“How do you balance family and career?” Ali Wong gets that question a lot. And she has a lot of both to balance. Her profile has been rising steadily in recent years with diverse gigs in sitcom and sketch (American Housewife, Inside Amy Schumer) as well as writing (Fresh Off the Boat).
She will also be starring in an upcoming Netflix romcom alongside Randall Park. But it’s her standup that seems to be drawing the most enthusiastic fans, and where her her own thoughts on family and career hilariously intertwine: “Men never get asked how they balance family and career. Because they don’t.”
In her new Netflix special Hard Knock Wife (streaming May 13th), which was filmed at Toronto’s JFL42 Comedy Festival back in October, Wong is visibly pregnant- just as she was in her 2016 breakout special Baby Cobra. It’s easy to see this follow up as something of a sequel, and indeed some of the same themes of motherhood, childbirth, and gender roles are explored.
Wong continues to display her singular ability to subvert Madonna tropes of motherhood by relishing the truly absurd sides of pregnancy and breastfeeding, including the toll that childbirth takes on the body. And being a mom isn’t stopping her from giving us a lot of material on farting and sex. Wong’s comedy is also embedded in her ways of speaking and moving: her voice goes from rich, breathy whispers to piercing shrieks with hilarious effect. And she will get down into a deep squat for a joke about oral sex or one about the lack of decorum new mothers suddenly acquire about their vaginas.
It is these juxtapositions that make Wong’s material so original. By blending the various aspects of her persona, she seems to remind us that there is no need to separate being funny from the realities of her life as a woman and as a mother- which makes her performance less a gimmick than a reflection of how the comedy landscape is changing. Wong is a woman and a visible minority in a field that is increasingly opening up to diverse perspectives, and she is able to find the funny simply by being authentic about her experiences.

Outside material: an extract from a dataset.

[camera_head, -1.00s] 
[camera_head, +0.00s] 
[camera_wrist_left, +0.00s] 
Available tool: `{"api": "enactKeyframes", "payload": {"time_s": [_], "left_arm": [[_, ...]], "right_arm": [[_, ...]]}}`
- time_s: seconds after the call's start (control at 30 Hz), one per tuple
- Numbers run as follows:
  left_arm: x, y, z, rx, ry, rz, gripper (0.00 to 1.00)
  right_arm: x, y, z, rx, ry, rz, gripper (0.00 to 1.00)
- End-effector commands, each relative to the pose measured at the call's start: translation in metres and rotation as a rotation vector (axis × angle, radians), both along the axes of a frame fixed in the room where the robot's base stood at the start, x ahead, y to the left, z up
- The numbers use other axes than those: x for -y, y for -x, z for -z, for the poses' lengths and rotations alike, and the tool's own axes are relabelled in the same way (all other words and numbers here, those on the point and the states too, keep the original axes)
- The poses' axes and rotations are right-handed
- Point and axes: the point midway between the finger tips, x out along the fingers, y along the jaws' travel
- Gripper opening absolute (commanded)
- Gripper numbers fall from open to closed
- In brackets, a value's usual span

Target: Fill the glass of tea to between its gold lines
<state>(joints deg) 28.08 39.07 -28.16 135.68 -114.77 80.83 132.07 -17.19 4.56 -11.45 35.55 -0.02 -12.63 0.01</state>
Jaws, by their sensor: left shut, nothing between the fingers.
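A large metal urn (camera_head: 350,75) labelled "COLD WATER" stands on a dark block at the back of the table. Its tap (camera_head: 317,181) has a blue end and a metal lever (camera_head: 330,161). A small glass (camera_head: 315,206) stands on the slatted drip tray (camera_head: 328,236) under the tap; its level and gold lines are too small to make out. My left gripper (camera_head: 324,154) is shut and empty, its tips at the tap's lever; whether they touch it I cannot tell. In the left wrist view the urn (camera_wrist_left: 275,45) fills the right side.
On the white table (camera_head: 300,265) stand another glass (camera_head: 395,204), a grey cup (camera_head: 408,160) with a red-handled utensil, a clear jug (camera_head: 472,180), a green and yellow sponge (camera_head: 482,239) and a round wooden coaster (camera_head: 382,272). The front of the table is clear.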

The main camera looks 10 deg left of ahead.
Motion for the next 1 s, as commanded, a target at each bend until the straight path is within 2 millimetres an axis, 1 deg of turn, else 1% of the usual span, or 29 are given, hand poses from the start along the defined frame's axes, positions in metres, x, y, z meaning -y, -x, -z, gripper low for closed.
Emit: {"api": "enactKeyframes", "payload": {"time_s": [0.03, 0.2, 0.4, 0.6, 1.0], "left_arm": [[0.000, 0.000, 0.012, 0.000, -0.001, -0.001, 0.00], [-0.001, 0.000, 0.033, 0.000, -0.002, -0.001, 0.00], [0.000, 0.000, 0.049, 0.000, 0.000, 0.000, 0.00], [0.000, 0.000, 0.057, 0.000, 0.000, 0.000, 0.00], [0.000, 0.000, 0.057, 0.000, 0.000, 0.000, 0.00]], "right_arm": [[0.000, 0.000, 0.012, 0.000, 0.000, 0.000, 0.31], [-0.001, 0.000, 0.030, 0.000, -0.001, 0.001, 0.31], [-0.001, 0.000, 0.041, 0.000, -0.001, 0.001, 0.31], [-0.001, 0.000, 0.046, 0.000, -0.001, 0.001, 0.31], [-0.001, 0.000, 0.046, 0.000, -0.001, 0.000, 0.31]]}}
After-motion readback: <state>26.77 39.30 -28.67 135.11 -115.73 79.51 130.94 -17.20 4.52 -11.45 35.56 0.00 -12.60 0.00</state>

For example, Wong mines comedy from the tension that comes from representing a model minority culture, but a minority nonetheless. She jokes about the reaction of her parents to her raunchy brand of comedy and the incongruence of seeing an Asian homeless person. Her perspective on race and ethnicity is never heavy-handed, and Wong expertly balances her appeal to the Asian audience she knows is watching within a performance that has universal appeal.
But the main thing that makes Wong stand out is simply that she’s damn funny. Although fans may try to make her the patron comic of mothers-to-be or Asian comedy fans, it doesn’t seem possible to reduce her work to any particular niche. And with this sharp and dynamic special Wong may be poised to become a household name.